Sunday 21 August 2011 Day 10 in the Waterways of France
Moislains to Peronne
Departed Moislains and locked into the first lock of the descent to the Canal de la Somme. Interesting, the locks are identical in design to the ascending locks, only the other way round. Armed with the skills learned from the ascending locks, Reg and Sheila were very quickly into a rhythm and were visibly relaxing. The first couple of days with lots of locks was a bit stressful.
We really got going today, covering not so much a great distance, more a goodly number of locks. We arrived at one lock to find the lower gate open, the lock empty and no one around. Big surprise, lunch time. About 40 minutes later the eclusier turned up from his house, right next to the lock, and very politely invited us to lock down.
We passed the canal de la Somme at around 1400, noting that part of it was buoyed off due to silting. Little wonder we couldn’t have made it through from St Valery, but of course, if we had done, we wouldn’t have met Robert and Judith and Reg and Sheila would we?
A little further along the canal was the small port of Peronne – our planned stop. The sign outside caused some excitement until we realized that it told us the port was closed from November to February (great things these binoculars). Wight Mistress in the lead, in we went, for about half a boat length, and then ………….mud! We touched the bottom and made excellent use of all 60 horses and the Bruntons Autoprop to drag ourselves astern, with Barbara jumping up and down on the foredeck.

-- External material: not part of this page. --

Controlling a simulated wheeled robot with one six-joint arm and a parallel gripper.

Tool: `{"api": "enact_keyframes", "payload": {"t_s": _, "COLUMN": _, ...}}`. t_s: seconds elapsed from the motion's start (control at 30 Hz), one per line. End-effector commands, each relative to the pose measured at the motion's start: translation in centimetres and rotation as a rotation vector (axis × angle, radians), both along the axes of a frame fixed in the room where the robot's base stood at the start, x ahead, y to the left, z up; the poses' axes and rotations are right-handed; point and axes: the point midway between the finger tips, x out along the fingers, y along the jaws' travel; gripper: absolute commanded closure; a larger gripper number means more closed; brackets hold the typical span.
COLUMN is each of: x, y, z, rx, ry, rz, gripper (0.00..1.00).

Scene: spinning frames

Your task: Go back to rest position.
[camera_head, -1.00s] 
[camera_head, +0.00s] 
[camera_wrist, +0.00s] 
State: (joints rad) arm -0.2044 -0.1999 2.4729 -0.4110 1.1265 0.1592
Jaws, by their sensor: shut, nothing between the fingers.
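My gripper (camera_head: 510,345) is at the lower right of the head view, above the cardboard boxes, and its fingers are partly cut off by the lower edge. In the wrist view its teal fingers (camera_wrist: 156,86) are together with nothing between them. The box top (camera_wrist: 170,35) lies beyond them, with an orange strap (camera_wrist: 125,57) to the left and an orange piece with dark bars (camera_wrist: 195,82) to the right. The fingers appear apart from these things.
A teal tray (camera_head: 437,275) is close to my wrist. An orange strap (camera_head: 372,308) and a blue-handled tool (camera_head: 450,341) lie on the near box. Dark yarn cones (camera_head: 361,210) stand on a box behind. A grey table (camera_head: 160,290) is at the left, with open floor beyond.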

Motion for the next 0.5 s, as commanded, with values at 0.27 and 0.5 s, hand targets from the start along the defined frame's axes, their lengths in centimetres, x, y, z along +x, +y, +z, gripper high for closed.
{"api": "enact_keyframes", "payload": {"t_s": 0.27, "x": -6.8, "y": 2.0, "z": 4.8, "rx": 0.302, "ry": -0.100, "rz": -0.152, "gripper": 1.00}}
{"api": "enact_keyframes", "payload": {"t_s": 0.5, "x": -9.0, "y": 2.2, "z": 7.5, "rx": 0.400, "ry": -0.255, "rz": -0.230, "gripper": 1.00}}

Having aborted the Peronne entry, just around the corner was a public quay, so that is where the 3 musketeers stopped.
Monday 22 August 2011 Peronne
It is here that we say au revoir to Donna and Eve, who are catching the train to Paris and from there on to London. They have enjoyed it so much that they are determined to come back. This afternoon Judith noticed a fuel truck replenishing 2 cruisers on the opposite bank. Armed with some French and lots of gesticulation, Robert dashed over the bridge and convinced the man with the truck to come over to our side and refuel us as well. We managed 50 ltrs to fill us right up again – seems we have used even less than we calculated (well, a bit less.) at E1.20 a ltr, no complaints. That is the cheapest fuel we have found yet. We are full, Anna Lena is full and Billow is up to 85% so all are content.
Discussion on the bank has established that actually we are going to stay another day, as there is stuff to see and we haven’t seen anything here yet, apart from Lidl and the cash machine in the high street.
Tuesday 23 August 2011 Peronne Day 13 (67)
Another day here. Dashed up to boulangerie for baguettes and pain au chocolat (V naughty) bought 2 baguettes and didn’t finish one of them.
Domestic battery bank is definitely not up to the task. Since going flat last year, it doesn’t keep its charge too well. We have even re connected the charge lead to bypass the splitter, which was dropping .88 volts to the bank.
Biggest problem is that the fridge is far too inefficient and power hungry.
When we put it on mains and run Harry the Honda Generator ( 240 volts 500watts output) poor Harry really struggles just with the fridge. We need to buy a new, more efficient fridge and new domestic bank batteries and we need more capacity as well. Currently the bank is 220 AH which means we only have 110AH to use to drop the bank to 50% (minimum without knackering the batteries). Cunning plan in hand to double the bank capacity by shifting the bilge tank pump and starter battery to make space for 2 extra domestic batteries.
Water Weasel arrived this evening with Stuart and Angela onboard. Some good exchange of information both ways. They are heading up the Somme a little way to explore but are also on their way south, so I expect we will meet up with them again.
We have all agreed to move on tomorrow around 1000. Ba is in bed and we have put on a mozzie coil and liberally sprayed fly spray around the bazaars. Hopefully we wont be bitten tonight.
Overnight we had the first of what became a series of amazing thunderstorms, with hailstones the size of Cadbury’s chocolates!